Anyway, though these games look like fun and games, they’re also simple models for understanding complex processes. Measuring performance has value for human lives. For instance, hiring in most firms is a single-trial interview. And HR folks use simple heuristic rules for candidate assessment. When candidates are nervous, they fail their trial.
Some firms, like major IT companies, do more interviews. Not because they want to help candidates, but because they have more stakeholders whose opinion matters.

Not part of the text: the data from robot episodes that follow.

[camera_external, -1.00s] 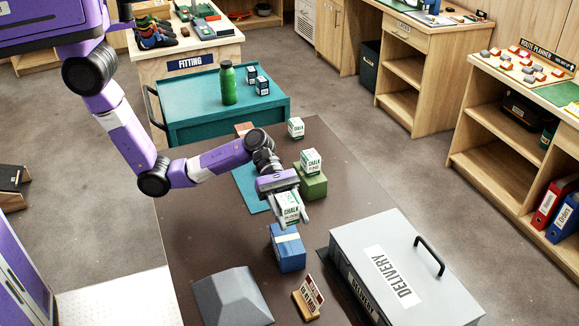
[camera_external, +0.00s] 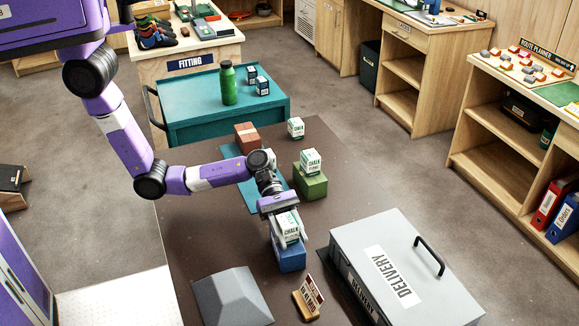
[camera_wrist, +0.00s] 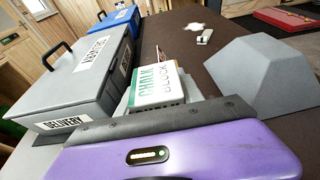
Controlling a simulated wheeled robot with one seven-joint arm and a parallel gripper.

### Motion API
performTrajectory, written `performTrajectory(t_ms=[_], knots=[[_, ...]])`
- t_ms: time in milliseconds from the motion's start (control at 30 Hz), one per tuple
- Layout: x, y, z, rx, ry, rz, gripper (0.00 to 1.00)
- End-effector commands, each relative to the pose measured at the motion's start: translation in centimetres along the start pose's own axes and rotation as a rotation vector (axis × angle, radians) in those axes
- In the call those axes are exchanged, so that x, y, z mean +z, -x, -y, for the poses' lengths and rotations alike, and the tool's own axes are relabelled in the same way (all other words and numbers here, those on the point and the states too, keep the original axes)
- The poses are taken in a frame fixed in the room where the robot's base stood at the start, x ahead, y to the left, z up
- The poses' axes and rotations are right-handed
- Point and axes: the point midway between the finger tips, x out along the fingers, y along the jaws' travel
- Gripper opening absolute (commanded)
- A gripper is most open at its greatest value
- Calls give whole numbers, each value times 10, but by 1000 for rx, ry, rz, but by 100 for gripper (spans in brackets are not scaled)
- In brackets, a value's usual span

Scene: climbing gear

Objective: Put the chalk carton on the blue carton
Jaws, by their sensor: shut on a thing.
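My gripper (camera_external: 290,236) is shut on a white and green chalk carton (camera_external: 289,226), holding it upright between its fingers. The carton also shows in the wrist view (camera_wrist: 157,86), above my purple gripper body. The blue carton (camera_external: 289,260) stands on the brown table directly below the held carton in the external view. The chalk carton's lower edge overlaps the blue carton's top there; I cannot tell whether they touch. The blue carton is hidden in the wrist view.
Another chalk carton (camera_external: 310,161) sits on a green box (camera_external: 311,187); one more (camera_external: 296,128) stands behind. A red-brown block (camera_external: 247,136) is at the back. The grey delivery case (camera_external: 410,275), a small sign (camera_external: 309,298) and a grey wedge-like block (camera_external: 231,298) stand near.

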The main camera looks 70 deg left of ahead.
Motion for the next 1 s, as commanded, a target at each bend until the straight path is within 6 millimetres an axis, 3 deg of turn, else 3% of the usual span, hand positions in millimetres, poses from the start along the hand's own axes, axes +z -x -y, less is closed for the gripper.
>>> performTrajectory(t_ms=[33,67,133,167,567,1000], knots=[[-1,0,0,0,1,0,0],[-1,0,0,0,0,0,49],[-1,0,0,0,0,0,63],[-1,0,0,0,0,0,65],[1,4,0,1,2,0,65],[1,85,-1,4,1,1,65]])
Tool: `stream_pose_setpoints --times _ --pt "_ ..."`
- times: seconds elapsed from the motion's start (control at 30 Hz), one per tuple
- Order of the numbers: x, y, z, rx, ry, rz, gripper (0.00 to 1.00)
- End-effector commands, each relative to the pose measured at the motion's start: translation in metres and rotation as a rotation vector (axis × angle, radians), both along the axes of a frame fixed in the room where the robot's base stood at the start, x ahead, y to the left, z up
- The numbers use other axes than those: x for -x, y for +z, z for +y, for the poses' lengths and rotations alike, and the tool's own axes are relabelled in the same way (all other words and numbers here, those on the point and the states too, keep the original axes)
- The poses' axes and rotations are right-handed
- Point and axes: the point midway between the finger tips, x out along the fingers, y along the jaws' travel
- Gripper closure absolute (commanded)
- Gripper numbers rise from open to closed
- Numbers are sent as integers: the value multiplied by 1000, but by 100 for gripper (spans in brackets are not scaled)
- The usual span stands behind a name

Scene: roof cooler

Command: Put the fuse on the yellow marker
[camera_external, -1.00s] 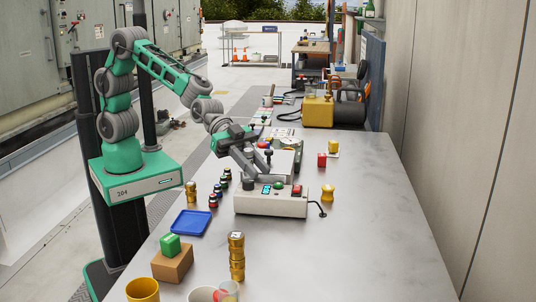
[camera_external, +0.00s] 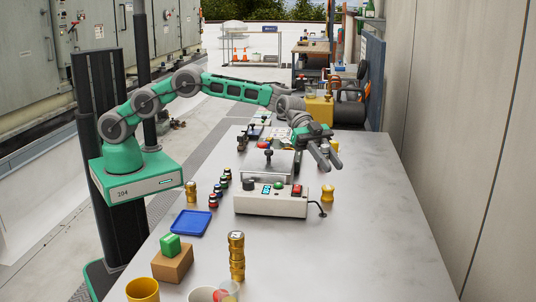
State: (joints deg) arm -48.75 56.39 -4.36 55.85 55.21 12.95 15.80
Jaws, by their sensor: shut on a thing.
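My gripper (camera_external: 331,164) is over the right part of the table, just beyond the grey control box, with its fingers pointing toward the near right. It is shut on a small thing that I cannot make out; I cannot confirm that this is the fuse. A sliver of a yellow block (camera_external: 336,146) shows behind the gripper. A yellow waisted piece (camera_external: 327,193) stands on the table nearer than the gripper, right of the box. I cannot tell which yellow thing is the marker. The red block seen earlier is hidden behind the gripper.
The grey control box (camera_external: 270,204) with a cable is just nearer than the gripper. A blue tray (camera_external: 191,222), a brass stack (camera_external: 237,257), a green block (camera_external: 170,245) on a brown block (camera_external: 173,264) and cups stand nearer. The table's right side (camera_external: 385,220) is clear.

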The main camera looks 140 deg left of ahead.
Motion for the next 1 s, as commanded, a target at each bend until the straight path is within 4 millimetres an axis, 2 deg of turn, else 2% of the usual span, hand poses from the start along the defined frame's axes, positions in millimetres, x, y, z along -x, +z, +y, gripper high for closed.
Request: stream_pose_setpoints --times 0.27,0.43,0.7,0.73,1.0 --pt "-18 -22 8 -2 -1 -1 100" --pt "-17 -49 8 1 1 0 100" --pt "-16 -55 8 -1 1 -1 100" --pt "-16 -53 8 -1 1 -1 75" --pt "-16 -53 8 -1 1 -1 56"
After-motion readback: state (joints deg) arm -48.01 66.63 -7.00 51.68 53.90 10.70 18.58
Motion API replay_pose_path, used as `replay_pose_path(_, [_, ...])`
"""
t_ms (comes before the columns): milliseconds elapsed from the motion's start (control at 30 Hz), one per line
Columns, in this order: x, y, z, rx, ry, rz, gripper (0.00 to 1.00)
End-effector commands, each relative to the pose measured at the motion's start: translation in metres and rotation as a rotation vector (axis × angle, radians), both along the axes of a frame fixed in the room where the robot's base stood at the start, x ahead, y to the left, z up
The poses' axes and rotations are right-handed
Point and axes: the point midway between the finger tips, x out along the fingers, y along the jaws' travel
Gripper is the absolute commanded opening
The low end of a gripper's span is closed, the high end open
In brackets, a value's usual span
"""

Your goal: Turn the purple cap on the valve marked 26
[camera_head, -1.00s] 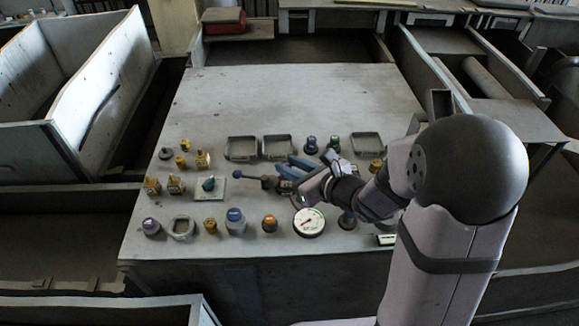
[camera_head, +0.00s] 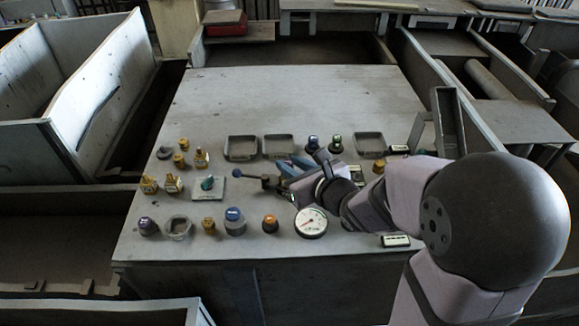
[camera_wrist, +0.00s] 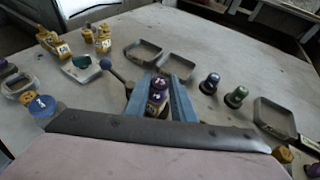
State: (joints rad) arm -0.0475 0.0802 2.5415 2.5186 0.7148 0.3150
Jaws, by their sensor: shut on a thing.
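A valve with a purple cap (camera_wrist: 158,82) and a yellow body stands between the two blue fingers of my gripper (camera_wrist: 164,84) in the wrist view. White marks show on the cap, but they are too small to read surely. The fingers are shut on the cap from both sides. In the head view my gripper (camera_head: 288,168) is low over the middle of the panel, and my own wrist hides the valve there.
A lever with a dark ball (camera_wrist: 105,64) stands close left of the fingers. Blue (camera_wrist: 210,84) and green (camera_wrist: 236,97) capped parts stand to the right. Empty trays (camera_wrist: 143,52) lie beyond. A round gauge (camera_head: 311,222) sits in front. The panel's far half is clear.

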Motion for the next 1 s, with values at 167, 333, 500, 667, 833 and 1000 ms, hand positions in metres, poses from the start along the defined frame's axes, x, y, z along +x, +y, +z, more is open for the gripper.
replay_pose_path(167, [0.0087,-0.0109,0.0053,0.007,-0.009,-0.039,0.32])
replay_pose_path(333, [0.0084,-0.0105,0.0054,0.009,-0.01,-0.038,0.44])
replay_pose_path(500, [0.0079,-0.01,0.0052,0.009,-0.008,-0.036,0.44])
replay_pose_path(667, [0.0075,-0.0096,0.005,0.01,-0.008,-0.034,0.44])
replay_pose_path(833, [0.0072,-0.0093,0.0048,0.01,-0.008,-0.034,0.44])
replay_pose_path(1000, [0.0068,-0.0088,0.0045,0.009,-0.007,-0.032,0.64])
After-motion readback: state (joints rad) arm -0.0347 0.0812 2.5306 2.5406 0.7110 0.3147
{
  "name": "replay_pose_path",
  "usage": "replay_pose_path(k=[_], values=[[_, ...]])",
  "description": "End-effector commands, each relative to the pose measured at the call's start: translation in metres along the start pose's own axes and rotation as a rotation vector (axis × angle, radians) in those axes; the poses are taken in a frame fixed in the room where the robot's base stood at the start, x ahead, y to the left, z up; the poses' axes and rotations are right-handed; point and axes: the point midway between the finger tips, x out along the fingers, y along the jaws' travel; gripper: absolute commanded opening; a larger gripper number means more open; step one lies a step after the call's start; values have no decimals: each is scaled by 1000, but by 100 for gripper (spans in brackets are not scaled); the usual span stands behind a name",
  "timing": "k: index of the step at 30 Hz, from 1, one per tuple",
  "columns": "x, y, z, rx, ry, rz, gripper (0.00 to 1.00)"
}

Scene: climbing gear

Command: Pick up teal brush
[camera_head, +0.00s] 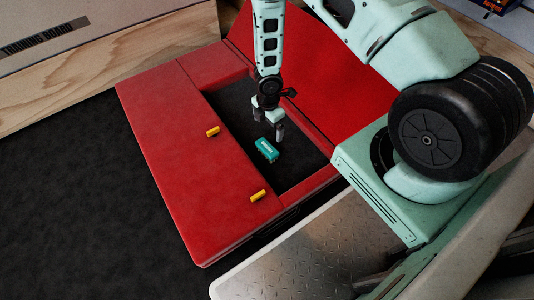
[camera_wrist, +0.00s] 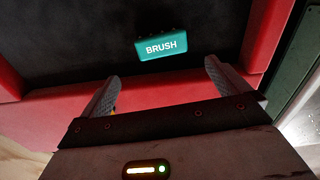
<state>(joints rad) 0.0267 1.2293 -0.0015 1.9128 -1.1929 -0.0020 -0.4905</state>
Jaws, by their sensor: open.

But this policy increases the number of trials, so these companies hire smarter.
We don’t have many counterfactuals for HR failures, but we can see how inefficient single trials are compared to multiple trials in sports.

Appendix: The data for the first graph

This graph was constructed in the following way.

First, I took the data for major competitions:

  • Athletics, 100m, men. 2012 Olympic Games in London. Link.
  • Biathlon, 10km, men. 2014 Olympic Games in Sochi. Link.
  • Private leaderboard. Census competition on Kaggle. Link.
  • Private leaderboard. Merk competition on Kaggle. Link.
Naturally, ranking criteria are different. Minutes for biathlon, seconds for athletics, weighted mean absolute error for Census, and R^2 for Merk. All but Merk use descending ranking, when less is better. I converted metrics for Merk to descending ranking by taking ( 1 − R^2 ). That is, I ranked players in the Merk competition by the variance left unexplained by the models.
Then in each competition, I took the first place’s result as 100% and converted other results as percentage of this result. After subtracting 100, I had the graph.